Blinding Snow and No Good Options
Courtesy goingslowly

When I reached Richmond, Indiana, traffic had slowed to a crawl. My car heater was unable to conquer the chill from the bitterly cold blasts. I wondered how long it would take me to get to Bloomington, and I worried that the snow on 37 would be a problem. The audacity of the impatient truck drivers amazed me, as the semis rumbled past within inches of my car. I knew they could not see any better than I could, and I could barely make out the taillights of the automobile ahead of me. The squalls were increasing to blizzard intensity as I crept along at five or ten miles per hour. I could see nothing but a hypnotizing pattern of snow as if my car were the Enterprise abruptly entering warp speed. Now and then, red lights flashed just ahead of my bumper, and I slammed on my brakes so as not to hit the car in front.

Somewhere near an overpass, the car ahead of mine stopped completely. I followed suit and waited nervously until the car behind me stopped. When I saw the driver emerge from the automobile in front, I released my seatbelt and got out. Drivers were walking forward, their heads down to shield their faces from the driving snow. We found a fender-bender had occurred, and one of the cars was disabled. We pushed the immobile car off to one side, and the driver of the working car kindly gave the other driver a ride. Fortunately, both had the same destination. We returned to our vehicles and slowly restarted our blizzard caravan.

When I came to Indianapolis, my radio announced that the state police had closed Interstate 70 because of the number of accidents, including a jackknifed semi, which was behind me. I had never been on a closed interstate before, and I wondered what the consequences might be. I approached a sign for the road where my brother lived and decided I would stay overnight with him, but, when I saw the condition of the exit ramp, I chickened out. It looked impassable to me. I had visions of becoming so mired in the snow that I would slide off the ramp. As I left the exit behind, I confronted the stark reality that I had no options left.

I knew that I would never make it to Bloomington, but I had no idea where to stop in Indianapolis. I saw a street sign with a name I recognized. I had once visited the home of a friend of mine in the IU Marching Hundred Band, and I remembered that he lived on that street. I wondered if I could find his house.
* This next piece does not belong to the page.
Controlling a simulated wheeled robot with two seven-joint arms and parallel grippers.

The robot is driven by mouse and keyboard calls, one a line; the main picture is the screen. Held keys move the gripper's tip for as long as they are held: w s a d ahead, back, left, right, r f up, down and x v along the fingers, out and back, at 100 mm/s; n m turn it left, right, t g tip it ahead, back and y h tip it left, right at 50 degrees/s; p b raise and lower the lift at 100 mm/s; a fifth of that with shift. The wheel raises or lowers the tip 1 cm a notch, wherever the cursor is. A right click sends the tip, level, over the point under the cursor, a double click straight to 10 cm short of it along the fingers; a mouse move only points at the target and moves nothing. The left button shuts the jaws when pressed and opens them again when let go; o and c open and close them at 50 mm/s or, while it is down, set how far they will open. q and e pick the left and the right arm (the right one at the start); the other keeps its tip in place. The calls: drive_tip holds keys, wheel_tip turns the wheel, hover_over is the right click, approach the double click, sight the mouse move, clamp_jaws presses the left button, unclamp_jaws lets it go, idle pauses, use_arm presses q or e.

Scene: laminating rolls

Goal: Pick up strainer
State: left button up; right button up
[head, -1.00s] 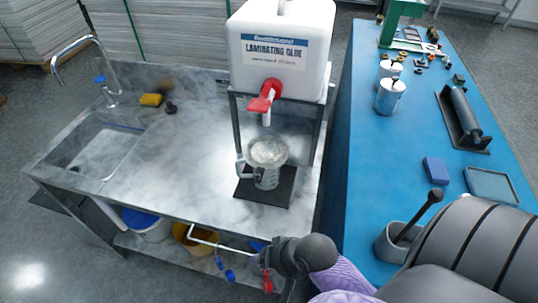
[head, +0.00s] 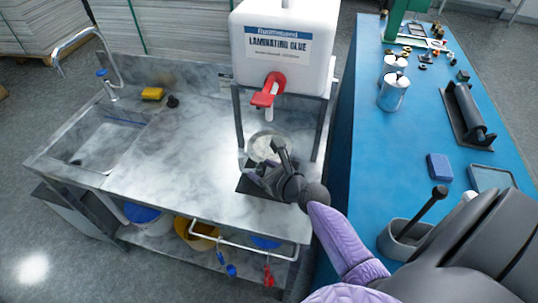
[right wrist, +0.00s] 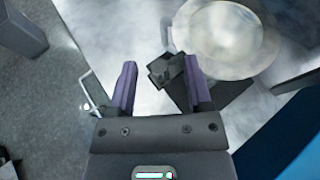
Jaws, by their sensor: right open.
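A round metal vessel with a pale inside, which I take for the strainer (head: 262,146), stands under the red tap on a dark pad. In the right wrist view the strainer (right wrist: 222,38) is at the top right, with a dark block-like part (right wrist: 168,70), perhaps its handle, beside the right finger. My right gripper (head: 268,168) is at the near side of the strainer and hides much of its body. In the right wrist view the right gripper (right wrist: 160,66) is open, its fingers apart on either side of the dark part. My left gripper is not in view.
The white glue container (head: 283,48) with its red tap (head: 268,92) stands on a metal frame just above and behind. The blue table (head: 400,140) with cans and tools is to the right.

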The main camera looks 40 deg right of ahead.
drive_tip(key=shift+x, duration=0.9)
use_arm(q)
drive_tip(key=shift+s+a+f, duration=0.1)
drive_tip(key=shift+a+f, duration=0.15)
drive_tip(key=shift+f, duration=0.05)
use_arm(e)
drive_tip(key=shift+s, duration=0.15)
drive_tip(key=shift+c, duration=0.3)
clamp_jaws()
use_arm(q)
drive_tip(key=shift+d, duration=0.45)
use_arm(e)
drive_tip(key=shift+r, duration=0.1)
The exit ramp was level, and cars had bulldozed a lane along it. I took the exit. In the blinding snow, I kept watching for landmarks that might be familiar, even though I had been that way only once before. I could not believe my good fortune! I spotted the house, "a refuge from the storm"! I slid my Cutlass to a stop in the half foot of snow, hopped out, and rang the doorbell.
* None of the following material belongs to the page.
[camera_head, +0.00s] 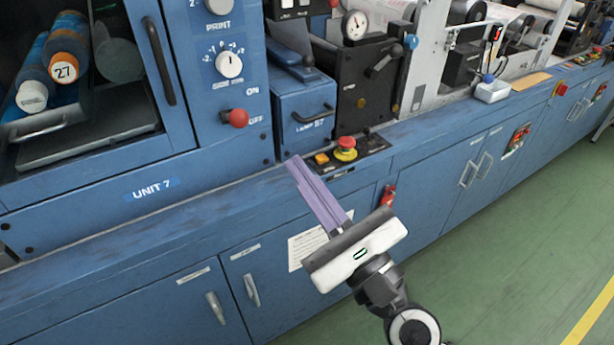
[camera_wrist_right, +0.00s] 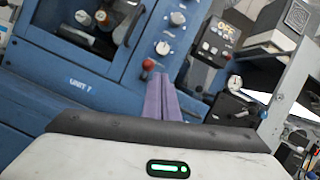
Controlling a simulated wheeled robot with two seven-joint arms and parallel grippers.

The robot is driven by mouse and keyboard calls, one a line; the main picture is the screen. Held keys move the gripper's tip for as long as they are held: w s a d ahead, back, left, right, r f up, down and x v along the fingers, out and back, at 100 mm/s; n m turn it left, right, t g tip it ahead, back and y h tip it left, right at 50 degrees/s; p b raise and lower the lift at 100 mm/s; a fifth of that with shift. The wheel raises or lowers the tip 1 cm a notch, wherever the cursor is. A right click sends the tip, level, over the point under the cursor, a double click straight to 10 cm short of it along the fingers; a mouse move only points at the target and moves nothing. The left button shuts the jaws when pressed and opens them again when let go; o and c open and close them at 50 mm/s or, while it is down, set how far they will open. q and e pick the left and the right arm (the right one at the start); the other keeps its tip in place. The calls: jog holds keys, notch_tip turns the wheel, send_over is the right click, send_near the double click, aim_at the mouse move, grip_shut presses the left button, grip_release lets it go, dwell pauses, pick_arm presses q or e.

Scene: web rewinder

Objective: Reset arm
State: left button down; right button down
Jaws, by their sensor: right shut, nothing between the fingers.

My friend’s parents were surprised to see me, but they quickly grasped my dilemma. They said it would be no trouble to put me up for the night. The mother brought me a cup of coffee—about the best coffee I ever had, especially because I was still shaking from the cold and from spending several hours in anticipation that my car would be involved in a crash. I joined my friend’s parents for dinner, and we passed the evening in conversation and laughter. As soon as I climbed under the covers of the bed in the guest room, I fell asleep and slept like a baby.

I had breakfast with my friend’s parents and stayed at their home until I felt certain that the streets were clear. To this day, I am grateful to them for sheltering me from the storm, and I consider it a lucky break that I could find my way to their house.    

Sunday, March 20, 2016

Lucky Breaks: My Experience in Salamander Cave

When a friend from high school knocked on my dormitory door at Indiana University, I was surprised twice. My first surprise was his visit, which came with no warning. My second was his suggestion that we go spelunking. I asked him where we would find guides, and he replied that we needed none as he was an experienced caver.
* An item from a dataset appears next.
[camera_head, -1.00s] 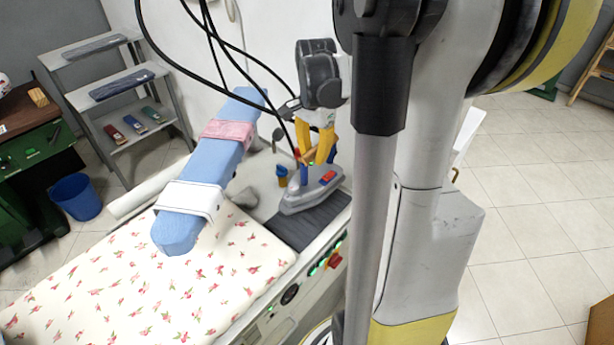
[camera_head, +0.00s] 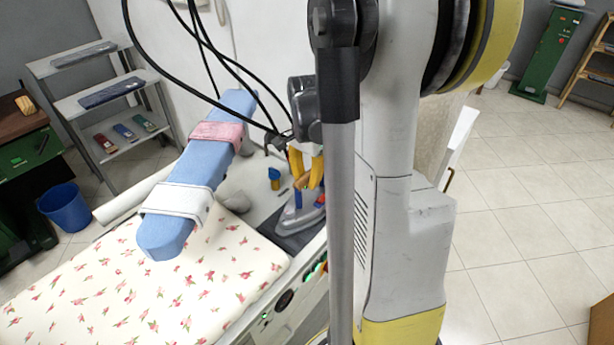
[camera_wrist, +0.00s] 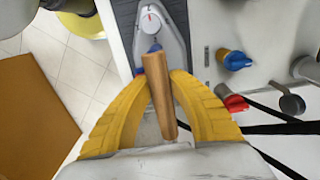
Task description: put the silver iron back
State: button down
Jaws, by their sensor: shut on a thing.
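The silver iron (camera_head: 311,216) has a pale grey body, blue handle posts and a wooden handle (camera_wrist: 157,90). In the head view it is at the dark ribbed pad (camera_head: 287,243) on the right end of the ironing table; I cannot tell whether it touches the pad. My gripper (camera_head: 306,178) has its yellow fingers around the handle. In the wrist view my gripper (camera_wrist: 158,78) is shut on the wooden handle, with the iron's body and white dial beyond it. My arm hides the iron's right part in the head view.
A blue padded sleeve arm (camera_head: 195,170) stands over the flowered ironing table (camera_head: 150,295). Black cables hang above. Grey shelves (camera_head: 120,110) and a blue bin (camera_head: 65,207) are at left; open floor is at right.

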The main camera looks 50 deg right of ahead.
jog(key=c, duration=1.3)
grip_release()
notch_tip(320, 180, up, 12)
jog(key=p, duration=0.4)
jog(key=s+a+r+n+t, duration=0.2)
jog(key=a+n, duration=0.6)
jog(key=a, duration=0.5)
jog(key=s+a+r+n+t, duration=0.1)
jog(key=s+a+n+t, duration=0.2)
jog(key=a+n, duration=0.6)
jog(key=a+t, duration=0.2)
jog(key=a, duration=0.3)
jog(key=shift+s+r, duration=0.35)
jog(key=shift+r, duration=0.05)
Aaron Valandra in Salamander Cave
Posted by Richard Vernier for Indiana Cave Capers on Facebook

Before long, we had parked our car and had hiked to the entrance of Salamander Cave. The crevice lay beneath layers of limestone. Almost immediately, the squeeze was tight. We twisted this way and that. We crawled. We hunched over. We went on our knees. Eventually, we broke into a large room.

Our world now consisted of cold, pasty, yellow clay, but our flashlights revealed an indefinable beauty in the surface undulations. I felt we had broken into a vault that God had hidden. The cool air made me shiver. We dashed ahead to see what the next passageways and rooms might conceal.

There were bats in groups. They seemed only shadowy smudges on the ceilings. Whenever we encountered a choice of two paths, we tried to memorize whether we had turned left or right.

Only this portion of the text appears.